MOSCOW, April 16 (RIA Novosti) – Russia plans to finalize its official claim for a large swath of the continental shelf of the Sea of Okhotsk and hand it over to the United Nations by the end of the year, Russian Natural Resources Minister Sergei Donskoi said Wednesday.
“We are to finalize the technical part of the bid on President Putin’s order by year-end,” the Russian resources chief told reporters on the sidelines of a conference on petroleum exploration.
Donskoi added that the paperwork has been prepared by a slew of agencies, from the foreign and defense ministries to the presidential administration.
There is still a lot of work ahead for the country, which is seeking to solidify its grip on a sea shelf in the western Pacific Ocean as large as Switzerland.
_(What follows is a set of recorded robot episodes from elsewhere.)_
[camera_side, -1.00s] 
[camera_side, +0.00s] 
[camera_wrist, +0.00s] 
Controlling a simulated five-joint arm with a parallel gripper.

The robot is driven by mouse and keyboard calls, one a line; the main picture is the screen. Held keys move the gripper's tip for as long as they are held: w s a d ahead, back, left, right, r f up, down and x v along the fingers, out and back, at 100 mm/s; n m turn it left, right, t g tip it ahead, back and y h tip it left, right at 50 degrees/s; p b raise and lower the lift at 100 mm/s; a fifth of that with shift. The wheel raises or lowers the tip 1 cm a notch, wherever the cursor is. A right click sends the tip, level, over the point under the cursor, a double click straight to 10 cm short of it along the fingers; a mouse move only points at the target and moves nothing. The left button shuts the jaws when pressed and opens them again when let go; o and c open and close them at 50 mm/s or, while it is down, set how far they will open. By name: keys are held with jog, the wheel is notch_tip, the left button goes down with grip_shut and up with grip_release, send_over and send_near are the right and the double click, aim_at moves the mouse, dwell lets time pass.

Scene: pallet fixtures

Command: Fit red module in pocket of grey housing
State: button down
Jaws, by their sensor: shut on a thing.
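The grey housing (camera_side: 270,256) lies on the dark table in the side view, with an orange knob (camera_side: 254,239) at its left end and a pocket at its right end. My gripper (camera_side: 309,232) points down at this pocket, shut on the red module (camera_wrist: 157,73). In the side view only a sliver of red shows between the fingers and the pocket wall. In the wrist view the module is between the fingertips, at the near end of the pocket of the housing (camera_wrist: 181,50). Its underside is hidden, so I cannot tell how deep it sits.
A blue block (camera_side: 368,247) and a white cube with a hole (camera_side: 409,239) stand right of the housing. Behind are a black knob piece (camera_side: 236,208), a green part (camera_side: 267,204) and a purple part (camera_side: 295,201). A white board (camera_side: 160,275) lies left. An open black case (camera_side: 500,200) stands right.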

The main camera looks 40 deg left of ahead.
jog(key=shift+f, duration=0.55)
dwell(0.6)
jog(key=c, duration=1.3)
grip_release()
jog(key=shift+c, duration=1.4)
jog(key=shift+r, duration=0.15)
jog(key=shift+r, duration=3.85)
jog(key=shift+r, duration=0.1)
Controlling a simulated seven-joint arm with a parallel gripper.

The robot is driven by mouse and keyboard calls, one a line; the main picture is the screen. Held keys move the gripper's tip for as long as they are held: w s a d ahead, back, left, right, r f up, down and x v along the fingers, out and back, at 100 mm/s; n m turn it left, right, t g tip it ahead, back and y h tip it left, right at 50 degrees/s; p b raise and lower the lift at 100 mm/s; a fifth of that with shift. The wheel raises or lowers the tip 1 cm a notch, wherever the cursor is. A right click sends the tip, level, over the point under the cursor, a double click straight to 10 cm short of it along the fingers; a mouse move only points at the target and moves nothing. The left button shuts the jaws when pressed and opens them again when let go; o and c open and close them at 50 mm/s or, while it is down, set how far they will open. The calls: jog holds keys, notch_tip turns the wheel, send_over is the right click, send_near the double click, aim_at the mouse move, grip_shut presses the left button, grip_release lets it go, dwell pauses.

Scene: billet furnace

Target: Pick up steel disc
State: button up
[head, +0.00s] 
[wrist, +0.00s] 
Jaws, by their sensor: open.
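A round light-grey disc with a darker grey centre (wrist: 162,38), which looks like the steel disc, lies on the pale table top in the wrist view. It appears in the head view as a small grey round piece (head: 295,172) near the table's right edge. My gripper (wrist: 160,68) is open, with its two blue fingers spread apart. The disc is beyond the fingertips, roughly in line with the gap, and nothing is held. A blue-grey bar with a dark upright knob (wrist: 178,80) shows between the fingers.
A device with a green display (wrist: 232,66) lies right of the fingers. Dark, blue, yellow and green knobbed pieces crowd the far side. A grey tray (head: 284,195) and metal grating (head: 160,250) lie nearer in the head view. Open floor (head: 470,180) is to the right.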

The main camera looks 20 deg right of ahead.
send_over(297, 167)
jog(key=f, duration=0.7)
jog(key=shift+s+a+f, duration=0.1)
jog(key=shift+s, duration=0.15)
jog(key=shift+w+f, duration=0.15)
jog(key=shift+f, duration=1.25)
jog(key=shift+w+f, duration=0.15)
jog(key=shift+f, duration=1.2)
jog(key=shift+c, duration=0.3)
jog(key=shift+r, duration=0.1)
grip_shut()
Donskoi said a government resolution will be drafted on the zone to mark it on maps as part of Russia’s territory.
The 52,000-square-kilometer area of the Sea of Okhotsk is estimated to hold over one billion tons of gas and oil, as well as vast fisheries that Russia had not been earlier eligible to tap.
Last month, the UN Commission on the Limits of the Continental Shelf unanimously voted to confirm Russia’s petition to recognize the zone as part of the Russian continental shelf, affirming the scientific and legal reasoning of the appeal.
According to the 1982 UN Convention on the Law of the Sea, borders of continental shelves are established based on the recommendations of the UN commission and are definitive and universally binding. Russia now has an exclusive right to develop the zone, situated 200 nautical miles from the Russian coastline.